Charlotte, I love looking at my pretty sparkly brooches. Bet they look good on your granny. Even if they did make a comeback, don’t know if I’d be comfortable.

Frequent reader, I gave ZERO thought to the direction of the abacus! But of course you’re right. They are used in a very specific way. Thanks for the insight. One of these days, I’ll turn mine around.

ChapstickMom, a 50-cent brooch! Now that’s what I call real style. :)

Cassandra, I love displaying my brooches. Have you ever thought of doing that? As a visual collective, I’ll be they’d be beautiful showcased somewhere in your home.
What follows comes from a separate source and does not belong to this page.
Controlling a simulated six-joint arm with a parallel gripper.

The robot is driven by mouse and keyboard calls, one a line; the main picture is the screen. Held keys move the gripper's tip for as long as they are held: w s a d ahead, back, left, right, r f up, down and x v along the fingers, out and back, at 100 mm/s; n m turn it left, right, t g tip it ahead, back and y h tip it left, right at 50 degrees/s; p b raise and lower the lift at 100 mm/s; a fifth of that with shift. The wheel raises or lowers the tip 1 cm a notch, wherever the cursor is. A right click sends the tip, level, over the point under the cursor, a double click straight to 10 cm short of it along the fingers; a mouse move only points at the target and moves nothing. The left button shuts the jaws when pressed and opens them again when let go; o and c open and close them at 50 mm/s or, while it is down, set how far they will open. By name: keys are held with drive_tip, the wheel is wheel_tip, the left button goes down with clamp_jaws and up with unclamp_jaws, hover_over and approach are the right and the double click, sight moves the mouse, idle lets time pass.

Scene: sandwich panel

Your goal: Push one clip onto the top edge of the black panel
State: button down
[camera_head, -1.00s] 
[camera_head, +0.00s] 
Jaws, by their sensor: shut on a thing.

6 J September 21, 2012 at 8:07 am

I also have an abacus from a departed family member: my grandfather. I picked it out amongst his possessions when I was 12 years old because I liked that it was something he touched everyday, and now it’s here in New York, a city he had never visited in life. It’s so touching to see someone else have the same idea!

7 betty ming liu September 23, 2012 at 10:06 am

Hey Frequent Reader,
I just righted the upside-down abacus.
Thanks for correction! ~B.

8 Jean September 27, 2012 at 3:57 pm

As a kid I had the same mouse pin that’s on your bottom row. Never would have remembered it without seeing this. But mine had a pink body. I’ve been given some great pins (not the mouse, sorry) and they only feel right on jacket lapels. But I don’t have many of those either.
What’s the story on the cat in need of a litter box?

9 betty ming liu September 27, 2012 at 6:13 pm

That mouse pin is a ’60s/’70s classic! I’ll bet it was cute in pink — very girlie-girl. As for the cat pin, do you mean the white one? I don’t think it’s in need of a litter box. It might be dancing or something. It was something I actually bought for my mom at a crafts fair because at the time, we had a white cat. :)

10 Hypergamma October 1, 2012 at 9:49 pm

Betty,
I guess if I were to inherit a calculating device from my father it would be the slide rule. My dad had a nice K&E slide rule he used as an engineer at Hercules (now Aliant). I wonder if he has it. It would be something to tell the future generations “see this funny stick? Tis is what my father used to put a man on the moon.”

11 betty ming liu October 2, 2012 at 8:10 pm

Aw, that’s sweet, Hypergamma. Slide rules are a genuine artifact.